There are others – I had the privilege of being part of the Birmingham Food drive for homeless and hungry people in the town centre – the job I was allocated by the Muslim volunteers was distributing the bread – sometimes the resonances are unmissable. A table of teenagers, some going to their first gig, who needed an adult to accompany them, an event in a restaurant to bring together communities in Kings Heath where I live, a table at the church day centre on the 11th November where war veterans reminisced about their experiences. I could go on.
At these tables I encounter truth, I am shaped and changed, formed and moulded by the people I meet. The theologian Miroslav Volf talks about the impact of communion and allegiance to God to make a Catholic personality. He says;
“When God comes, God brings a whole new world. The Spirit of God breaks through the self enclosed worlds we inhabit: the spirit re-creates us and sets us on the road to what I like to call a “catholic personality,” a personal microcosm of the eschatological new creation. A catholic personality is a personality enriched by otherness, a personality which is what it is only because multiple others have been reflected in it in a particular way. The distance from my own culture that results from being born in the Spirit creates a fissure in me through which others can come in. The Spirit unlatches the doors of my heart saying: “You are not only you; others belong to you too.”

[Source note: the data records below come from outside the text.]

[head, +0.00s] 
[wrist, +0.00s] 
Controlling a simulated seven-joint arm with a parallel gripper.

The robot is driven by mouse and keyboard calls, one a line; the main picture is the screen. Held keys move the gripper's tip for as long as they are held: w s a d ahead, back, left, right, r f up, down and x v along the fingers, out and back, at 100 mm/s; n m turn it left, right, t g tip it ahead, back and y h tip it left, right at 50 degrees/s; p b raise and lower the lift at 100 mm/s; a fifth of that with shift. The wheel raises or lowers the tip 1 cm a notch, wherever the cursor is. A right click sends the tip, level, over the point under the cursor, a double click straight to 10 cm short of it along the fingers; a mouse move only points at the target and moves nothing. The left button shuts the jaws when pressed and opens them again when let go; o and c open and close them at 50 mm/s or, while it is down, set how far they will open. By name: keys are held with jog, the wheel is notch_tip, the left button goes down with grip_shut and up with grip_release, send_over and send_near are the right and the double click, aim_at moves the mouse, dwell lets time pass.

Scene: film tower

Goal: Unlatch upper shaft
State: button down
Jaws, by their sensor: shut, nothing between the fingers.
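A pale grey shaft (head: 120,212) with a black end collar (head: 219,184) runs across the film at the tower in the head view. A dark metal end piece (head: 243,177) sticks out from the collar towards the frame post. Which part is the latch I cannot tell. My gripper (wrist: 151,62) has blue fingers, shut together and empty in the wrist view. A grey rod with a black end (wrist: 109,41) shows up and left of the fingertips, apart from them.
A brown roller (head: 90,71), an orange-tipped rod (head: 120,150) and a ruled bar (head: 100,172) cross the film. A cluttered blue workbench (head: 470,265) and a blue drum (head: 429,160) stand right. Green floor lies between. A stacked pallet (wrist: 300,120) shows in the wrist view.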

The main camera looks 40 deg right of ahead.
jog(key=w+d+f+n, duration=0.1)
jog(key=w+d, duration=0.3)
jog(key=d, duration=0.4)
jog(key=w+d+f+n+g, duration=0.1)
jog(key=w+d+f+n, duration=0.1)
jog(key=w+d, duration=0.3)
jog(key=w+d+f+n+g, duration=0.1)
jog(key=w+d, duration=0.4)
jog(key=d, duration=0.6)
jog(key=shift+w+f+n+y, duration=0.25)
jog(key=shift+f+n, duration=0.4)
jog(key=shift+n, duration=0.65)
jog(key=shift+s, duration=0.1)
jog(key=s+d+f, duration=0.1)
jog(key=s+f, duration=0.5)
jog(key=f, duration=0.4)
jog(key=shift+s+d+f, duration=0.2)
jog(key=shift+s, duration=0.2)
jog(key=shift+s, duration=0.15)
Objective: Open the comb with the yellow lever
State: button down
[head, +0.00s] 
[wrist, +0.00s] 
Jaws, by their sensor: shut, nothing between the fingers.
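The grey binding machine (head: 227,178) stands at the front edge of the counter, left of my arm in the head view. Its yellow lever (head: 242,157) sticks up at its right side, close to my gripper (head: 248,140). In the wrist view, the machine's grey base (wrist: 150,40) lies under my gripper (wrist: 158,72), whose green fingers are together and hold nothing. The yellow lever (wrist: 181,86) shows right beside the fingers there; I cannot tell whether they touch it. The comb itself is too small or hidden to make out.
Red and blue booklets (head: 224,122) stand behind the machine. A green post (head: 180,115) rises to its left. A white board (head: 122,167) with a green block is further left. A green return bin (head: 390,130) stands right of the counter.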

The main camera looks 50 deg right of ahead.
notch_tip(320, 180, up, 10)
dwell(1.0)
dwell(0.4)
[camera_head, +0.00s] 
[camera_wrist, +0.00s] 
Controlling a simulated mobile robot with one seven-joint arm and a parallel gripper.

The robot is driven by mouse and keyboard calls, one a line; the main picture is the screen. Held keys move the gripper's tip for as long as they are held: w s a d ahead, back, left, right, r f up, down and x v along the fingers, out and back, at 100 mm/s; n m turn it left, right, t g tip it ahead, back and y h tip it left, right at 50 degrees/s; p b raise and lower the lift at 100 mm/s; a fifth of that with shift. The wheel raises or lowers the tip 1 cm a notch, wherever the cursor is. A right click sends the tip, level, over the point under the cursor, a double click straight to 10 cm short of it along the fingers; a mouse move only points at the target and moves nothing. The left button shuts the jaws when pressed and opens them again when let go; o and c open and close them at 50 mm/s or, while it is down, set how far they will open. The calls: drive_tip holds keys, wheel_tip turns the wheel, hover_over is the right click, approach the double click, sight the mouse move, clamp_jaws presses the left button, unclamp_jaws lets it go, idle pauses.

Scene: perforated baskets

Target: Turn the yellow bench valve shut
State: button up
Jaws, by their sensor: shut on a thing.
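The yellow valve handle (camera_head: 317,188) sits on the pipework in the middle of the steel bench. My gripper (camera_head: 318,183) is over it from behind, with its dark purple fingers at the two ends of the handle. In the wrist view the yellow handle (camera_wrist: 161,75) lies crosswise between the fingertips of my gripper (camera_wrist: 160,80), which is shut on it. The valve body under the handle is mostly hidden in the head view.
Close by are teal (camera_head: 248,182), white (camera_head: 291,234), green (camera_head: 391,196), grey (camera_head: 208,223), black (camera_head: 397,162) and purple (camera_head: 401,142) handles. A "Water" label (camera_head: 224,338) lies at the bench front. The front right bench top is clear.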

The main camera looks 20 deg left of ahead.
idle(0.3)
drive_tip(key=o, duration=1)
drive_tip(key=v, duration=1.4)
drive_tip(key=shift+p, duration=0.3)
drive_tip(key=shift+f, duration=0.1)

P51. Exclusion and Embrace, Miroslav Volf 1996.
So that is doors and tables but what about the word? I still tremble when as a deacon I read the Gospel in the Eucharist. It seems to be such an serious role as you are entrusted as a conduit for God’s holy word. Equally preaching feels to me like the most serious and weighty task I could possibly do. I am nervous for days and weeks before a sermon – whatever and wherever I am preaching. And without the experiences of doorways and tables I know I would have little to say so I rely on the voices of others, the glimpses into other worlds to form something of truth I can share with my fellow travellers, within the catholic community of church, who in their turn are shaping me on my journey.
I don’t know if doorways, tables and words will continue to be the three dimensions of my diaconal ministry or if its just for a season. I don’t know either if I would have different dimensions if I were a priest or a lay minister. But for now they sum up for me what it means to be a deacon – being shaped by others to serve God, being shaped by God to serve others.
Apologies for a self-indulgent blog. A few people have asked for an update on my ministry and I hope this will be a useful summary of my journey of the last five months.
I love your three symbols of servanthood which make a very good summary of what all of us who strive for servanthood should be about. I am enclosing a little piece I picked up in the blue book this morning which I throught might be relevant,too full of admiration Dazza
Love this – powerful rooting of our classic diaconal symbols in the ‘real’ world of relational ministry. Thank you.